Tutti questi elementi ci possono aiutare a comprendere meglio anche ciò che accade a Cremona. La nostra città non vive in uno “splendido isolamento”, ma è attraversata dai medesimi mutamenti globali che stanno cambiando il volto delle relazioni, delle aspettative e delle fragilità. In tempi come questi, è umano guardare al passato con nostalgia, spesso però in modo selettivo: si ricordano i lati positivi e si rimuovono i problemi, trasformandolo in un mito rassicurante. È un meccanismo ben documentato dalla psicologia e dalla sociologia. Ma per capire davvero il presente — e provare a cambiarlo — serve anzitutto accettarlo e osservarlo per ciò che è.

È in questo quadro che dovremmo inserire la discussione sulla sicurezza, superando le solite contrapposizioni che troppo spesso semplificano il dibattito: anziché contrapporre misure diverse — il controllo dell’ordine pubblico da un lato e la promozione della coesione sociale dall’altro — dobbiamo riconoscerne la complementarietà. Forse è proprio questa la sfida più difficile: riuscire a vedere la complessità in un tempo che ci spinge verso visioni polarizzate. Quante volte assistiamo a dibattiti in cui chi chiede più presenza delle forze dell’ordine viene etichettato come “sceriffo”, e chi propone interventi sociali come “buonista”? Ma la realtà è più articolata e chiede letture meno pigre, più responsabili.

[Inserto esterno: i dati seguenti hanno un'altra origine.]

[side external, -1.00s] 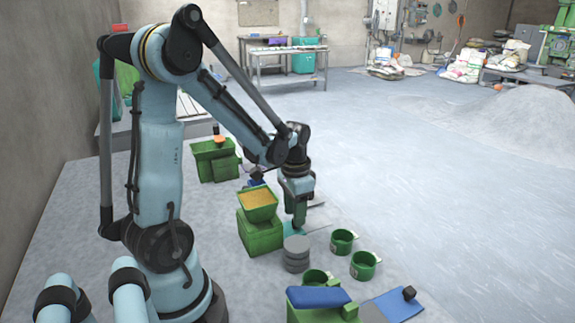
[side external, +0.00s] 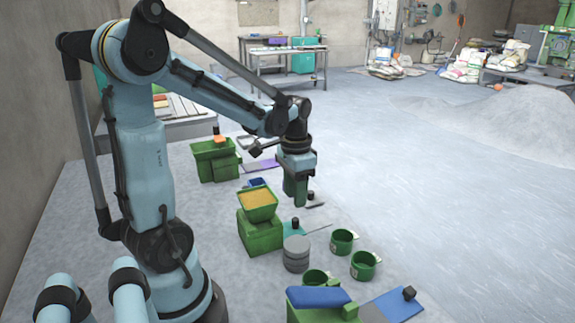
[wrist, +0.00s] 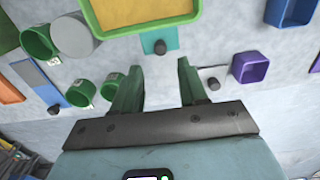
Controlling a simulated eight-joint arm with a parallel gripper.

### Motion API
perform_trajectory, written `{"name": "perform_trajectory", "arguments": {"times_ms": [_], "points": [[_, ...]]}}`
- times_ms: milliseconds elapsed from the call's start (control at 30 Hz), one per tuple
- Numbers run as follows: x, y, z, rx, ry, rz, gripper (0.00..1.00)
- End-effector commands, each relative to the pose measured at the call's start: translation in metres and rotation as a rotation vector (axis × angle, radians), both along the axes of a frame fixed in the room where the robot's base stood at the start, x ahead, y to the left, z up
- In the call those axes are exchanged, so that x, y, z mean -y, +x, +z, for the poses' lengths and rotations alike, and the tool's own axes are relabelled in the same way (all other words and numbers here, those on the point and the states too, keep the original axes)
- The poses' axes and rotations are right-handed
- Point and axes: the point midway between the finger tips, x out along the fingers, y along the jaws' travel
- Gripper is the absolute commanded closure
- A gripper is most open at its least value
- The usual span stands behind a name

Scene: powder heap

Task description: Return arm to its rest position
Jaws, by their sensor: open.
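A grey disc stack (side external: 296,255) and green cups (side external: 342,242) stand in front. A green machine (side external: 215,160) stands behind left. The floor (side external: 430,190) to the right is clear.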

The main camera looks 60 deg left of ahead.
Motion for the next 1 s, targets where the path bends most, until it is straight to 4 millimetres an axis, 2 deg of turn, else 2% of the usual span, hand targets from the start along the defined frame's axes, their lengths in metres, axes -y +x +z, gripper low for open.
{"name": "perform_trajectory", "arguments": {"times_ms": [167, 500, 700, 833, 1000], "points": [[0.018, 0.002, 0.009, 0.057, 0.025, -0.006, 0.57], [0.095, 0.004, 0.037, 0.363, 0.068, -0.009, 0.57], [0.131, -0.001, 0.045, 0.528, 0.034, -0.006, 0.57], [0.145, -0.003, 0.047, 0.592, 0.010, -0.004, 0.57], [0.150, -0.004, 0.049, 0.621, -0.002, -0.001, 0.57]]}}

È il momento di sedersi a un tavolo con chi ha voglia di ragionare davvero, partendo dalla realtà e non dalle nostre idee. Rafforzare la legalità è una necessità, non una concessione: tutelarla non significa negare l’importanza di altri aspetti, ma rinunciarvi equivarrebbe ad abdicare a una delle responsabilità fondamentali di chi governa. Allo stesso tempo, non possiamo ridurre tutto a un generico disagio giovanile: occorre interrogarsi con serietà sui nuovi bisogni delle generazioni più giovani. E questo richiede ascolto, volontà di mettersi in discussione — una disponibilità che non costa nulla, se non tempo e umiltà.

Serve anche riconoscere che il fenomeno migratorio, reale e strutturale, deve essere affrontato tenendo conto delle effettive possibilità di accoglienza, che non sono illimitate. E che l’integrazione è un processo concreto, che coinvolge sia chi arriva sia i territori che accolgono.

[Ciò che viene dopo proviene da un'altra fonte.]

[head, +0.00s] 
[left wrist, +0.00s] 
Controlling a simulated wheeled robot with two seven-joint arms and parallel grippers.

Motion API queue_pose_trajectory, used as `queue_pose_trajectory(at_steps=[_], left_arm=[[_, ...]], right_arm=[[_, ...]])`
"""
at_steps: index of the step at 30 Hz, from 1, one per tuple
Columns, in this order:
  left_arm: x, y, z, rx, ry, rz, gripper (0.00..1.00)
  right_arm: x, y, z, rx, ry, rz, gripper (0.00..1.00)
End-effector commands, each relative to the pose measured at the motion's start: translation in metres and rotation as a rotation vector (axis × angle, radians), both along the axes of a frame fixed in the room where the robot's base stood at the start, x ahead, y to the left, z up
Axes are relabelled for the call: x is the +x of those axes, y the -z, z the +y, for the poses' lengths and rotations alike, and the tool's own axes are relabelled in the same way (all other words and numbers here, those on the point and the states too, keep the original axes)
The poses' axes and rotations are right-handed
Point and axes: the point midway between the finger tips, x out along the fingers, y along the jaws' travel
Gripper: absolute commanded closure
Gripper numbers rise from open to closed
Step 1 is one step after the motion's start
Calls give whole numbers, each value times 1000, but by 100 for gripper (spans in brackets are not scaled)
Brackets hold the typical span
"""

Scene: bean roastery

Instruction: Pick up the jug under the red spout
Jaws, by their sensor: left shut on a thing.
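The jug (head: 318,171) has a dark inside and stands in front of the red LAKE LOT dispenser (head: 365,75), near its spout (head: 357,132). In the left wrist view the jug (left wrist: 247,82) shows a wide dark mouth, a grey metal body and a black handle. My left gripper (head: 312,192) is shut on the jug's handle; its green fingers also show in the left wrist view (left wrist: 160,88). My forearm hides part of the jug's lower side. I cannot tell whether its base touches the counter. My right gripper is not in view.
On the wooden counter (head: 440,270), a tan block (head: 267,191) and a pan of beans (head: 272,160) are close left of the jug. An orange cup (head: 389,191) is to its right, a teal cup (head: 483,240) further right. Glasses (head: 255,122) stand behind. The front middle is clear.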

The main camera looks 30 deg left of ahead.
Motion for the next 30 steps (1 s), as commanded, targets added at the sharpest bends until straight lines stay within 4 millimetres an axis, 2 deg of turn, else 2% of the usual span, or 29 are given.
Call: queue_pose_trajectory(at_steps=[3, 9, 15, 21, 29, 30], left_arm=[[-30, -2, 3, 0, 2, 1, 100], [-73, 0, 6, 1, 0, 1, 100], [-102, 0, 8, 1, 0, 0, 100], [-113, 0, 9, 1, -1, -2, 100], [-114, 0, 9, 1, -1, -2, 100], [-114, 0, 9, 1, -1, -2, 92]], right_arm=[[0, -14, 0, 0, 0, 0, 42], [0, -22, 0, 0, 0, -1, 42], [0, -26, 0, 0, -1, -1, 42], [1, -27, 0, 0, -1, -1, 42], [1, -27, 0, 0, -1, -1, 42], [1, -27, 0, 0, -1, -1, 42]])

Infine, ogni scelta deve confrontarsi con le risorse disponibili. Non possiamo fare tutto. I Comuni, in particolare, devono gestire crescenti necessità con risorse sempre più scarse, anche a causa dei continui tagli da parte del governo. Il risultato è che la spesa sociale, pur essendo una delle principali voci di bilancio, spesso fatica a tenere il passo con il crescente numero di bisogni, alimentando nei cittadini la percezione che non si faccia abbastanza.

La sicurezza, nel quadro più ampio che abbiamo provato ad abbozzare, è un tema reale, concreto, sentito. Affrontarlo con serietà, senza scorciatoie o ideologizzazioni, è una responsabilità che la politica non può eludere. Ma è anche un’opportunità: quella di dimostrare che la politica può ancora incidere sulla vita quotidiana. In un’epoca segnata da disincanto e astensionismo, offrire risposte credibili su ciò che davvero conta è forse il primo passo per ricostruire fiducia, partecipazione e senso di comunità.

Nessuno, tantomeno noi, ha formule magiche o ricette perfette. Ma offriamo una disponibilità autentica a confrontarci: con gli esperti, con le altre forze politiche, con le associazioni e con tutti coloro che vivono la città. Per costruire insieme un percorso condiviso, che non divida ma ci aiuti a trovare risposte adeguate.